* _DIRECTIONS FOR THIS TASK_
Only the number is needed: how many lines contain the word "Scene"?

* _GIVEN RECORDS_

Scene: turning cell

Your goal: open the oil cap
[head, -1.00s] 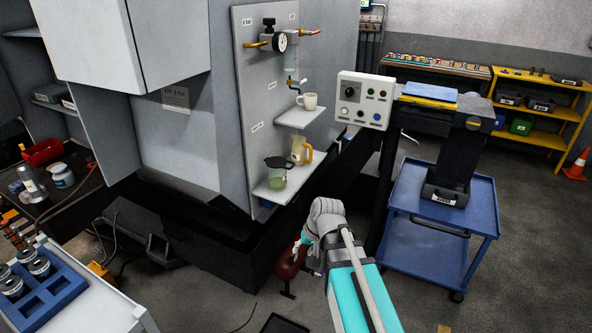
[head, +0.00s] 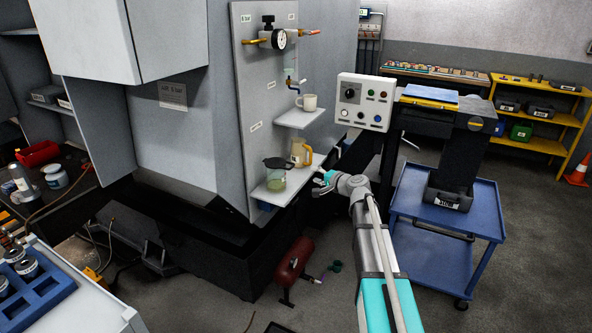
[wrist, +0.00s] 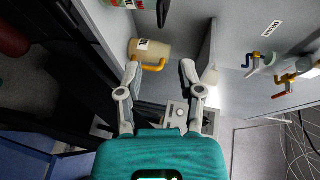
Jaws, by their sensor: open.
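I cannot tell for sure which part is the oil cap. A tan jug (head: 298,152) with an orange handle stands on the lower shelf of the grey panel. In the wrist view this jug (wrist: 150,49) lies ahead, just beyond my left fingertip. A clear jug (head: 275,182) with a dark top and greenish liquid stands in front of it on the same shelf. My gripper (head: 322,181) is at the right of the lower shelf, apart from both jugs. In the wrist view my gripper (wrist: 160,68) is open, with nothing between its fingers.
A white mug (head: 307,102) stands on the upper shelf (head: 297,118). A pressure gauge (head: 280,39) and piping are above it. A control box (head: 364,102) is right of the shelves. A blue trolley (head: 425,235) stands at the right. A red cylinder (head: 293,262) stands on the floor.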

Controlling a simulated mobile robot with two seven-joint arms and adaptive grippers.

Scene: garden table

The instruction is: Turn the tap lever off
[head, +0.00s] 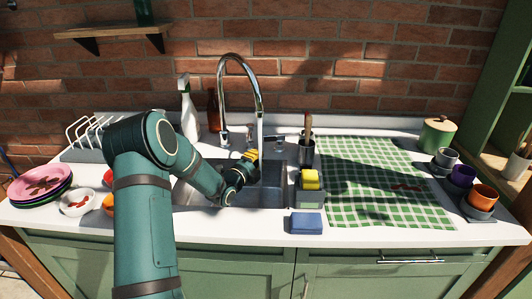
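The chrome tap (221,88) with a tall curved neck stands at the back of the sink (275,196). A pale stream of water (260,130) falls from its spout. I cannot clearly make out the tap lever among the small chrome parts by the tap's base. My left arm reaches in from the front left, and my left gripper (244,168) is over the sink, below the spout and in front of the tap. A small yellow patch shows at its tip. The gripper is dark and small here, so its opening is unclear. My right gripper is out of view.
A spray bottle (187,108) and a brown bottle (213,110) stand behind the sink. A caddy (309,197) with yellow sponges and a blue sponge (306,223) are at the sink's right. Plates (40,186) and bowls (76,203) are left; cups (483,196) are far right.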

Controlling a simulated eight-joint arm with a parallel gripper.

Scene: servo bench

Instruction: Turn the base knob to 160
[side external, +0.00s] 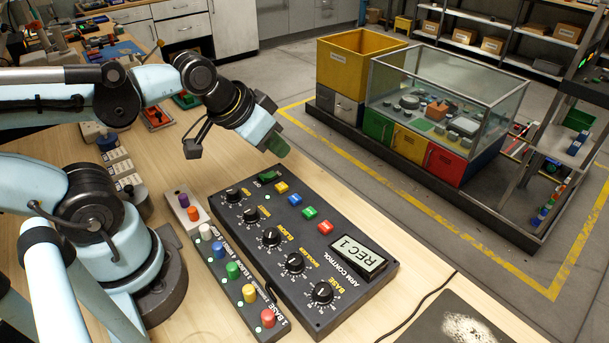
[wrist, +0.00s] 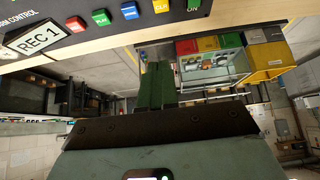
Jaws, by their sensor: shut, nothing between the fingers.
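The black arm control panel (side external: 225,221) lies on the wooden bench with a row of black dial knobs along its left side. The base knob (side external: 321,292) is the nearest one, beside the BASE lettering; its exact pointer setting is too small to read. The panel's screen (side external: 358,257) reads REC 1, and it also shows in the wrist view (wrist: 36,38). My gripper (side external: 278,147) has green fingers, shut and empty, held above the far end of the panel, well away from the base knob. In the wrist view the fingers (wrist: 157,86) are together; the knobs are out of that view.
A strip of coloured buttons (side external: 232,270) runs along the panel's left side. A green switch (side external: 268,176) and several coloured keys sit on the panel. A black cable (side external: 418,307) and a dark mat (side external: 455,322) lie to the right. A glass case (side external: 446,96) stands beyond the bench.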

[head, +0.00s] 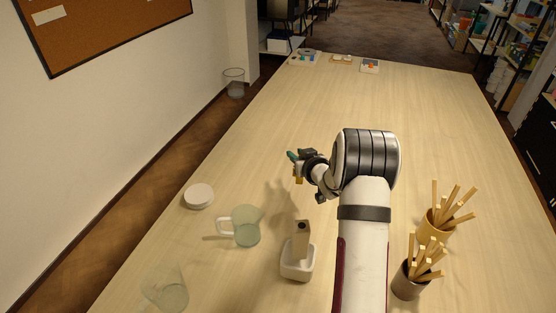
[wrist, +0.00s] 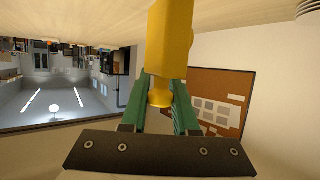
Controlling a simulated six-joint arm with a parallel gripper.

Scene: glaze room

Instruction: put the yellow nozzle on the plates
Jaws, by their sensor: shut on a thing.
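The yellow nozzle (wrist: 168,45) is held between the green fingers of my gripper (wrist: 159,98) in the wrist view. In the head view my gripper (head: 294,157) is in the air over the middle of the table, and a bit of the yellow nozzle (head: 299,178) shows just below its fingers. A low white round stack, which looks like the plates (head: 199,195), stands at the left edge of the table, to the left of and nearer than my gripper. Its ridged side also shows at the top right corner of the wrist view (wrist: 309,8). Nothing is seen on top of it.
A glass jug (head: 247,226) stands right of the plates, with a clear glass (head: 166,290) nearer. A white holder (head: 297,268) with an upright block is in front. Two cups of sticks (head: 436,231) (head: 406,285) stand at right. Small trays (head: 370,67) lie far off.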

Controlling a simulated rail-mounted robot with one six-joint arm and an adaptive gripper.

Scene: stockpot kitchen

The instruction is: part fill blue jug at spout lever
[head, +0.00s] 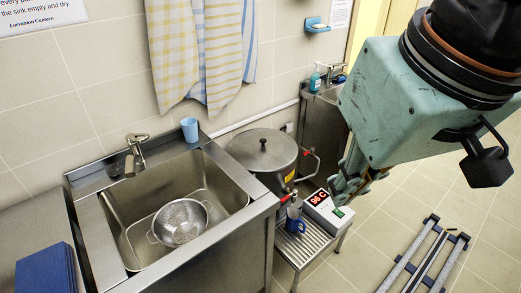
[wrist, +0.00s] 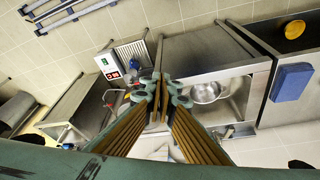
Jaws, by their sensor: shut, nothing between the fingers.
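The blue jug (head: 295,218) stands upright on a slatted metal stand (head: 301,246), below the front of the lidded steel stockpot (head: 264,152). A small red-tipped lever (head: 287,197) shows just above the jug at the pot's tap; I cannot make out its exact setting or any water. My gripper (head: 345,190) is shut and empty, to the right of the jug and in front of the white temperature display (head: 322,208).
The temperature display reads 96 C. A sink (head: 200,195) with a steel colander (head: 181,221) is on the left, with a light blue cup (head: 190,129) on its back rim. A hand basin (head: 325,97) stands behind. Tiled floor is open at right, with a rail.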

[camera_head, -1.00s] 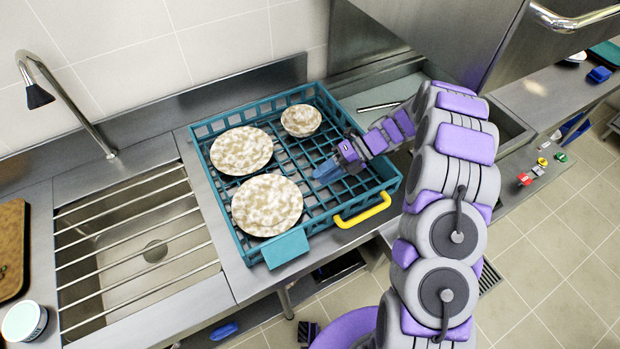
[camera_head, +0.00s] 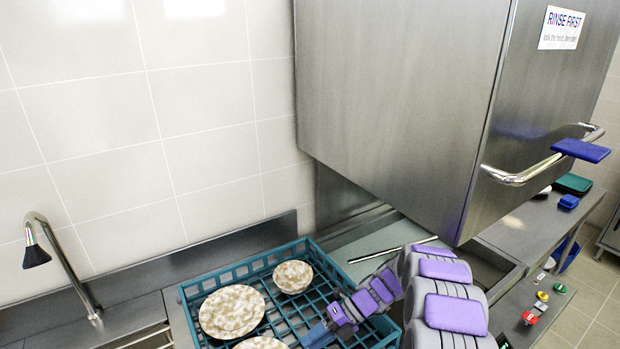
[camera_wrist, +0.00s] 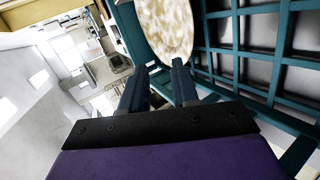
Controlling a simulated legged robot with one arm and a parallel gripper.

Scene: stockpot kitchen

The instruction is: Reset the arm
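My arm comes in from the lower right of the head view, and my gripper (camera_head: 318,338) is low over the teal dish rack (camera_head: 385,329), near its front right part. In the wrist view my gripper (camera_wrist: 157,80) shows two dark blue fingers held apart with nothing between them. A speckled plate (camera_wrist: 166,28) lies just beyond the fingertips there, and the rack's grid (camera_wrist: 255,52) fills the right side. In the head view the rack holds speckled plates: a large one (camera_head: 231,311), a small one (camera_head: 292,277), and one cut off at the bottom edge.
A large steel hood (camera_head: 400,110) with a bar handle (camera_head: 515,177) hangs above the counter right of the rack. A faucet (camera_head: 62,262) stands at the left. Coloured buttons (camera_head: 535,308) sit on the lower right ledge. Open wall is behind.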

* _TASK OUTPUT_
6